Larry McVoy (lm@bitmover.com)
Tue, 22 Sep 1998 09:24:07 -0600


: If you (or I or anybody else) doesn't understand it either, then we
: should just say say so (or say nothing) and then be quiet. Telling
: Richard over and over that his benchmark is wrong isn't doing anything
: to either get him to completely rethink his design or answer the
: question of where the variance comes from. If the variance comes from
: a bad design in his test, it ought to be possible to state what is
: wrong. People have tried to do that, and Richard has, to my mind,
: offered at least a reasonable defense of what he's trying to do. If
: you can't explain his error to him so that he can see it, then just
: stop trying. I have to say that nobody so far, not Linus, not David
: Miller, not Larry McVoy, have explained his design error in a way that
: makes it clear to me, at least.

The problems with this argument are:

. We've pointed him at a benchmark that doesn't have the same problems.

. We've tried to explain that he's counting angels on the head of a pin,
that what he is doing is not relevant and certainly would not be taken
as justification for a scheduler redesign, which seems to be his goal.

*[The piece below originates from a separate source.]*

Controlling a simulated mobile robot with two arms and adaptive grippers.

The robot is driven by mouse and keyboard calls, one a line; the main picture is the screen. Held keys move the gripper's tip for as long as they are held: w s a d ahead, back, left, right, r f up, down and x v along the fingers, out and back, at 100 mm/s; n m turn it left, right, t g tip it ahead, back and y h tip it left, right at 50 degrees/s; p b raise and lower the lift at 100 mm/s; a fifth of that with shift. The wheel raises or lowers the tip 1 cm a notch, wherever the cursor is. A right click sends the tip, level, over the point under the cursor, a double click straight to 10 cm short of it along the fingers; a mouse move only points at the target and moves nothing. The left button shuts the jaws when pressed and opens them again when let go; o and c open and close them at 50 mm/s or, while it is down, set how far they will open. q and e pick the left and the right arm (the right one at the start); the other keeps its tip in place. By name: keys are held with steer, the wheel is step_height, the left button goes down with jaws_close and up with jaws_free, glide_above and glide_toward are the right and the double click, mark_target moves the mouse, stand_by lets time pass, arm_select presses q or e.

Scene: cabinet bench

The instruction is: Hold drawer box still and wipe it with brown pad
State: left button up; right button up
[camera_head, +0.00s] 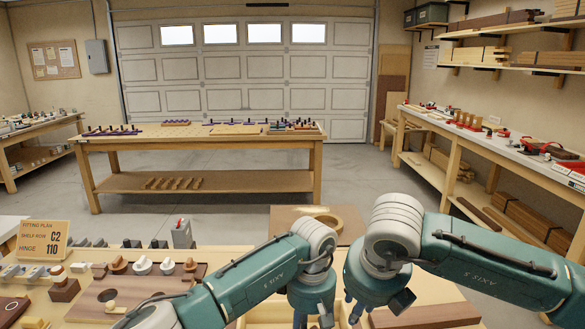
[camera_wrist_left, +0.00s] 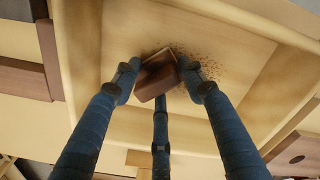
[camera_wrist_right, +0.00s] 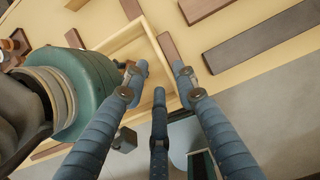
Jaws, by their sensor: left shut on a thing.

. His defense is completely unreasonable, both from a statistical
point of view (consider his standard deviation) and from a systems
architecture point of view.

. While it would be nice for Richard if someone dissected his benchmark,
the people who can have already pruned that branch of the tree as
uninteresting, i.e., no payoff. There are a million uninteresting
things to look at - a good kernel hack quickly sorts out which ones
are worthwhile. It costs time and effort to explain the wrong paths,
using that time takes away from causes that are actually worthwhile.